Right: Mansur with an Ubekenkt Islander

Kent's political leanings just fueled the intrigue. A Utopian socialist, he believed in the equal distribution of wealth at a time when such thinking was considered "communist." He was called before the infamous McCarthy hearings and even fought a battle over freedom to travel that went all the way to the Supreme Court -- where he won.

Always a friend of the Soviet Union, Kent angered many when he decided to donate some of his art collection to the people of Russia. The decision would one day mean the trip of a lifetime for Mansur to world-renowned museums in a country still struggling with its independence.

In re-creating the journey, it took Mansur and Lewis a day and half just to get through customs.

"They confiscated all of our equipment, thinking we planned to sell it on the black market. We had letters, but not the right letters; signatures, but not the right signatures. Finally, after paying a lot of money, we got our equipment back and made our way to the Pushkin."

Once inside the Pushkin Museum in Moscow, Kent's paintings were brought out of storage, dusty and neglected, and propped against a wall in the basement for filming. The artist's work was better preserved at the Hermitage Museum in St. Petersburg.

Throughout his visit, Mansur was surprised by the contrast between the bureaucratic wrangling necessary for simple tasks, like checking into a hotel, compared to open access in other areas.

"They have an archive of all the Russian film used in propaganda, reels and reels of news footage. We requested the film from Kent's award of the Lenin Peace Prize, so we drove to the archive, were escorted into a room and then left alone for six hours looking at all this footage. It was heaven, getting to see the core of the Russian media machine."
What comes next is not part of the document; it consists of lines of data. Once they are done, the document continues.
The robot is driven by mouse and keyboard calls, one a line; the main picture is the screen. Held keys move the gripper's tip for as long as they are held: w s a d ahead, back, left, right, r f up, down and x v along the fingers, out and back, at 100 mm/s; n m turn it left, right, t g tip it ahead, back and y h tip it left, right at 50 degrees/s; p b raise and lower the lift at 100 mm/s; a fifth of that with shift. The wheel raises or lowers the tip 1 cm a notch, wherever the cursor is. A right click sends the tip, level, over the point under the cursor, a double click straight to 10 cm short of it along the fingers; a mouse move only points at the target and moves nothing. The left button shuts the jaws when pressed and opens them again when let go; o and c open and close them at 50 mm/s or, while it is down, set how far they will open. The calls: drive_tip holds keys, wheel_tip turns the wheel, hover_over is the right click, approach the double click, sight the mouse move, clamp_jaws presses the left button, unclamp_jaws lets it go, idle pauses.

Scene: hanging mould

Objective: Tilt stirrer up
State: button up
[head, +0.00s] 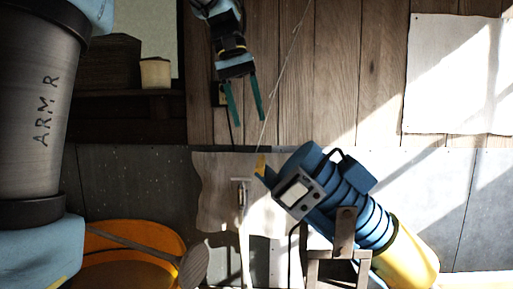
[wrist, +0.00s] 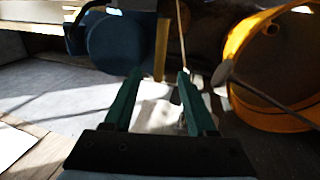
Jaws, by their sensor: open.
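A blue ribbed motor unit (head: 345,195), which looks like the stirrer body, sits tilted on a brown bracket at lower right. A yellow cylinder (head: 405,258) extends from its lower end. A small yellow tab (head: 261,164) shows at its upper left end, with a thin cord running up from there. My gripper (head: 247,118) is open and empty, fingers pointing down, above and slightly left of the tab and apart from it. In the wrist view my gripper (wrist: 158,72) has the yellow strip (wrist: 160,50) beyond its fingertips; the blue unit (wrist: 118,42) is at upper left.
An orange bowl (head: 165,235) with a long-handled paddle (head: 193,265) across it is at lower left; the bowl shows at right in the wrist view (wrist: 240,50). A pale cup (head: 155,73) stands on a shelf. Wooden planks and a white sheet (head: 455,75) lie behind.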

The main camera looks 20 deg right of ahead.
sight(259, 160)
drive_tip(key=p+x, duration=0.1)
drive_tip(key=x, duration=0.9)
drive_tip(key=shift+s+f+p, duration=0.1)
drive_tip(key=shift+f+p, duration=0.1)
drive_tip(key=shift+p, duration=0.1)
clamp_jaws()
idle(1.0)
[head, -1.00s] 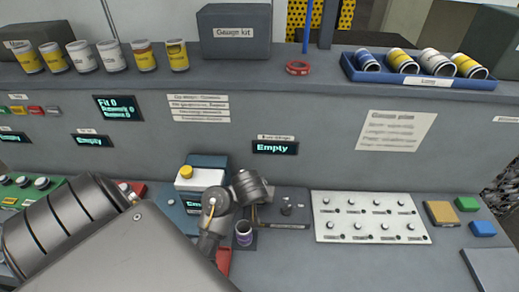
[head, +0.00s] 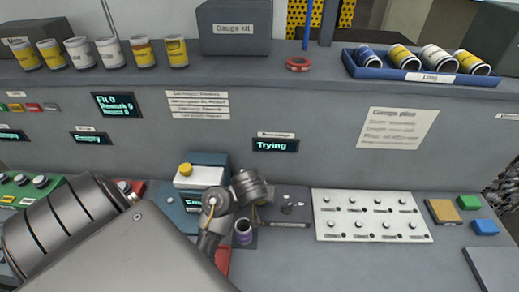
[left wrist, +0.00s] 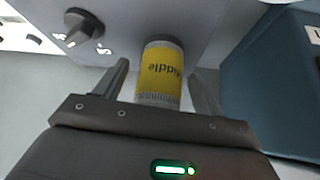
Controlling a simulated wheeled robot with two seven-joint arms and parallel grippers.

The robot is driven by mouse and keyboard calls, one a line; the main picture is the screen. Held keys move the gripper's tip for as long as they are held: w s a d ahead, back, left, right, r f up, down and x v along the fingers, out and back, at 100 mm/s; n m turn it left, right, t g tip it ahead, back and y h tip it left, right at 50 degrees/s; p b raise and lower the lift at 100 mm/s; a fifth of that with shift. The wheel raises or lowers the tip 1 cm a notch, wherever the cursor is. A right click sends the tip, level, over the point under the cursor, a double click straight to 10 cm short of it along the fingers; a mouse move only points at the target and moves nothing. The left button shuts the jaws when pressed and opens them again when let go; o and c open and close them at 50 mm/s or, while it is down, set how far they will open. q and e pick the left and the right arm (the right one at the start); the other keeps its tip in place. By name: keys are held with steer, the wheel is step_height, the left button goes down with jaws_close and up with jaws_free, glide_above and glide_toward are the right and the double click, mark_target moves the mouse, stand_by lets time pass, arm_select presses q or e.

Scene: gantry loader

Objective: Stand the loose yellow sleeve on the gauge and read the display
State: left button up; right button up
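The yellow sleeve (left wrist: 160,72), marked "Middle", stands between the two fingers of my left gripper (left wrist: 163,75) in the left wrist view. The fingers are apart, with a gap on either side of the sleeve. A grey unit with a knob (left wrist: 82,28) lies behind it; I cannot tell exactly how the sleeve is seated. In the head view, my left arm hides the sleeve and gripper. The display (head: 275,145) above the bench reads "Trying". My right gripper is in neither view.
A teal box (head: 208,160) with a yellow-topped white part stands left of my wrist. A white knob panel (head: 372,236) lies to the right. The shelf holds several sleeves and a blue tray (head: 420,78).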

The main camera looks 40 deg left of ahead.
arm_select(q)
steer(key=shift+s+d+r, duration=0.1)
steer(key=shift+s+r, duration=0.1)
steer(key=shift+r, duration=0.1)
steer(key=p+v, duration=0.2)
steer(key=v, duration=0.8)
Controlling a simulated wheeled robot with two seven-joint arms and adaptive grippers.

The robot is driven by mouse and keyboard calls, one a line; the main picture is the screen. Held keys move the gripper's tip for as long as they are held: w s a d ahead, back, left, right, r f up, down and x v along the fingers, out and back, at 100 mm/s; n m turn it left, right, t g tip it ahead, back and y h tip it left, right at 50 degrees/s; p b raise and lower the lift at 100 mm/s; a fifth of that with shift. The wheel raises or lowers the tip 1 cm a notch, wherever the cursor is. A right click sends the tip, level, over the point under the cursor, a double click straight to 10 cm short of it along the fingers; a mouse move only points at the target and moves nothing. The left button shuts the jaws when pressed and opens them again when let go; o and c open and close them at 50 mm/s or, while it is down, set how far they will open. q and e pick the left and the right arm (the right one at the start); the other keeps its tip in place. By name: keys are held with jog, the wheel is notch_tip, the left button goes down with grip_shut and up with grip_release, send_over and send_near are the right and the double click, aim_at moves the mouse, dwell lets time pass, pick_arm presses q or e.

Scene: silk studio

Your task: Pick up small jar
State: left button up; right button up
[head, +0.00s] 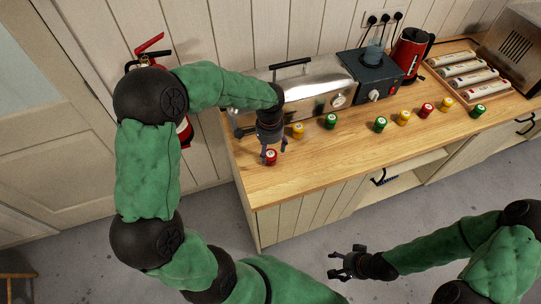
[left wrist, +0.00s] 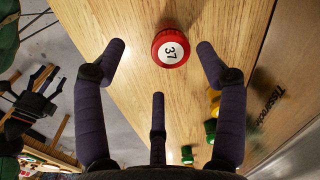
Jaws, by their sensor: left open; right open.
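Several small jars stand in a row on the wooden counter. A red jar (head: 270,157) is at the left end, and in the left wrist view this red jar (left wrist: 171,48) shows a white lid marked 37. My left gripper (head: 268,144) is open right above it, and its fingers (left wrist: 160,60) spread to both sides of the jar without visible contact. To the right stand a yellow jar (head: 298,131), a green jar (head: 331,121), another green jar (head: 380,125) and more red, yellow and green ones. My right gripper (head: 345,264) is open and empty, over the floor in front of the counter.
A silver steamer (head: 305,92) stands behind the jars, with a dark burner unit (head: 368,75) and a red kettle (head: 410,48) to its right. A wooden tray (head: 440,70) holds several white rolls. The counter (head: 330,160) is clear in front of the jars.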

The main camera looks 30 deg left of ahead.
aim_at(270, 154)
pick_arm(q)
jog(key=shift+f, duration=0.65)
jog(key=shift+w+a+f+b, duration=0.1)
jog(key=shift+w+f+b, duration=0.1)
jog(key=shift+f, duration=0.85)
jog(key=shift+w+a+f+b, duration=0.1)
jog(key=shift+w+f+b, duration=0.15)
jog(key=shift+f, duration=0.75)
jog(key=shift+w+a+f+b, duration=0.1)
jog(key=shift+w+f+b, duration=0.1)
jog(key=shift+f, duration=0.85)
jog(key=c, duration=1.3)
While he looks back on his Russian trip as exciting, Mansur's favorite excursion for the project was a bit more remote. Flying into Copenhagen, then to Iceland, then to Greenland and finally making two helicopter hops, he landed on a tiny island inhabited by about 100 people.

"I would never have chosen to go there, and I'll probably never go back," Mansur said, "but it gave me a look at life 200 miles above the Arctic Circle that I will never forget. I would wake up to see icebergs as big as football stadiums floating by. The sun never set and I took the most extraordinary photographs of my life."
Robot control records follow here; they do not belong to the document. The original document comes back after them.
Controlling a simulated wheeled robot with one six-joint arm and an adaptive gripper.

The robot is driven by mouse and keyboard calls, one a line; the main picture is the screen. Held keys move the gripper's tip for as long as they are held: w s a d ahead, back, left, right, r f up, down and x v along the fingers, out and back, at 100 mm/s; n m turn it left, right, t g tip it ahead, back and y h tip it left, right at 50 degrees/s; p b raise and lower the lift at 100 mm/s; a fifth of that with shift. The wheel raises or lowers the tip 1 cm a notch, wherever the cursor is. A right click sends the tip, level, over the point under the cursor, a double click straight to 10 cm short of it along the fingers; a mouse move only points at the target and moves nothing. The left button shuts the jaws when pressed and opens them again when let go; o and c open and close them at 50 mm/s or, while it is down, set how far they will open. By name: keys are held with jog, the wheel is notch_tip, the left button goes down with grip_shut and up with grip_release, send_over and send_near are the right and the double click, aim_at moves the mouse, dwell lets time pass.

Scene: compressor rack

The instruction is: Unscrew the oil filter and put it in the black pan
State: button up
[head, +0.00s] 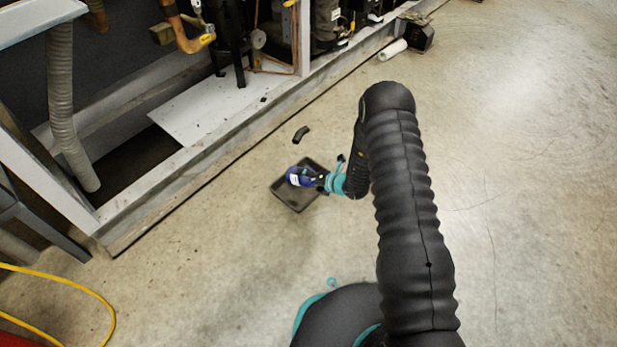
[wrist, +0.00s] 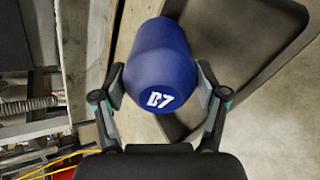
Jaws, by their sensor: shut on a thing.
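In the head view the blue filter (head: 299,177) shows at the tip of my gripper (head: 312,180), over the black pan (head: 296,206). The pan lies on the floor and also shows behind the filter in the wrist view (wrist: 225,40). Whether the filter touches the pan I cannot tell.
A grey metal rack frame (head: 200,150) runs along the left and back. A short dark hose piece (head: 301,133) lies on the floor behind the pan. A yellow hose (head: 75,287) lies at lower left. The concrete floor at right is clear.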

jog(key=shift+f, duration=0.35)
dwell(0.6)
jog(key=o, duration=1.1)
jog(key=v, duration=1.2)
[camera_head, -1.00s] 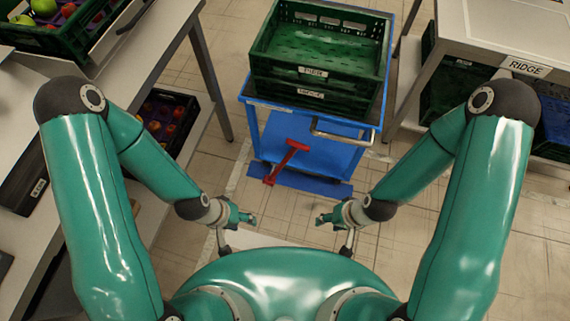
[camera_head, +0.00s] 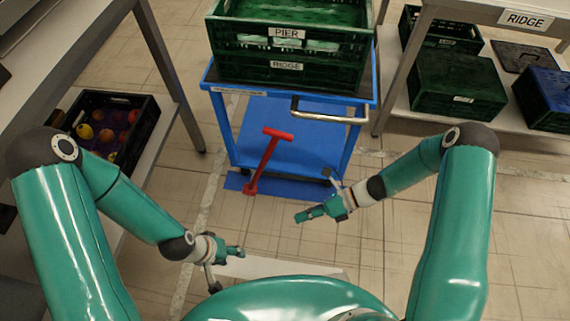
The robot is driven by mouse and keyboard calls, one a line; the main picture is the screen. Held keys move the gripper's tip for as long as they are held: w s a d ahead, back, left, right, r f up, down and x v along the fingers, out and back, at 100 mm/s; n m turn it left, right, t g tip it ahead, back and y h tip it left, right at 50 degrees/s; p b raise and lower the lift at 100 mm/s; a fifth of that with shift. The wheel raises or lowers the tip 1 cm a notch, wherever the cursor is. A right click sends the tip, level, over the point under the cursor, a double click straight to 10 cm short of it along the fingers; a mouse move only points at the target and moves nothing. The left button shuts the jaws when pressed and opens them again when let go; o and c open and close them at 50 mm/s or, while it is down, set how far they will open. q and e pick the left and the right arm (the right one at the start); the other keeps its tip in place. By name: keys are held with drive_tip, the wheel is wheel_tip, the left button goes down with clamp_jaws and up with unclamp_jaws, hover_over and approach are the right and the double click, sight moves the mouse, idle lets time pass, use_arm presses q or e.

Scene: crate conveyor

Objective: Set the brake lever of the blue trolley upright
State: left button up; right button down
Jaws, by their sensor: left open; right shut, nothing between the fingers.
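The blue trolley (camera_head: 222,132) stands ahead of me, with a metal handle on its near side. Its red brake lever (camera_head: 265,160) rises from near the floor at the front left and leans to the right, with a crossbar on top. My right gripper (camera_head: 304,216) is shut and empty, in front of the trolley, right of and nearer than the lever, not touching it. My left gripper (camera_head: 238,252) is open and empty, low and nearer to my body, apart from the trolley.
Two stacked green crates (camera_head: 290,72), labelled PIER and RIDGE, sit on the trolley. A table with a dark fruit crate (camera_head: 150,110) beneath is at left. A RIDGE-labelled bench (camera_head: 480,12) with crates on its lower shelf is at right. Floor between is clear.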

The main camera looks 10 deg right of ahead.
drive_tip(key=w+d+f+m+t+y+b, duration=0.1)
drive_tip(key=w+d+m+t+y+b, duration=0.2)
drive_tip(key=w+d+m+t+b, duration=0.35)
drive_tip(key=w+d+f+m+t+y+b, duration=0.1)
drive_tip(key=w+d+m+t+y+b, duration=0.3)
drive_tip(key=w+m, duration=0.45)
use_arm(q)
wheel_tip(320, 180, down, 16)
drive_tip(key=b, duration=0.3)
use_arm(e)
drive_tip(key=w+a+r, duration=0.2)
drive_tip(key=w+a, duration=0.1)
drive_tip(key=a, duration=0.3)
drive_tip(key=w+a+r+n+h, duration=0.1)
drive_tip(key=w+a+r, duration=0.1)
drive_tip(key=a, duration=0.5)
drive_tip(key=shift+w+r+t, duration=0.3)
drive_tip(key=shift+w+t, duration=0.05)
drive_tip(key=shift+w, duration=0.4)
Mansur was fascinated by the people of Greenland -- plagued with drug problems and alcoholism, struggling to maintain an old way of life now obsolete since the villagers receive copious amounts of outside media through internet connections, satellite phones and TV. Mansur taught the children to use his cameras and helped them make minidocumentaries about themselves.

"We were the only visitors on the island, and the kids were all over us," he said with a laugh. "It is barren up there, no green, and their days flow with the rhythms of the water and ice. While I was there, a huge boulder demolished a building and just missed the schoolhouse. It's a way of life for them. Before I got there, another boulder had crashed onto the ice where some of the men were fishing. No one even learns to swim -- there's no point."

Such images of diverse cultures and human spirit provide a stunning backdrop for the documentary's tale of a lost artist who longed to discover peace and inspiration in the remote corners of the globe.

With Kent's exotic life now captured on film, Mansur trains budding filmmakers in the art of the documentary at TCU while partner Lewis, a professor at Ohio University, shows the film at festivals and museums. It is scheduled to be shown both at the Amon Carter Museum in Fort Worth and at the National Gallery of Art in Washington, D.C. Meanwhile, Mansur is working on new projects and speaking out about the need for filmmakers to be free from corporate pressure.

"We were lucky because we had the equipment and editing facilities, which were very expensive," he said. "We wanted the artistic freedom that an artist would have without pandering to commerce, which is why it took us 13 years."

Unfortunately even PBS is not free from political influence -- a reality that may keep their film from public access.

"Our portrayal of the life of Rockwell Kent is detailed in its honesty of presenting the facts of someone's life, but it may not make it [on TV] because he was a socialist," Mansur said. "PBS is under tremendous pressure to market more conservative programming."

Political considerations aside, Mansur is happily teaching classes and diving into his next projects.

"To do a documentary is an obsession," he said. "I'm interested in people -- what it is to be a human being. I function from a completely emotional place where everything is intuitive and emotional to me. I was recently offered a job for more money but I turned it down because TCU feels right to me. I am in a great place in life."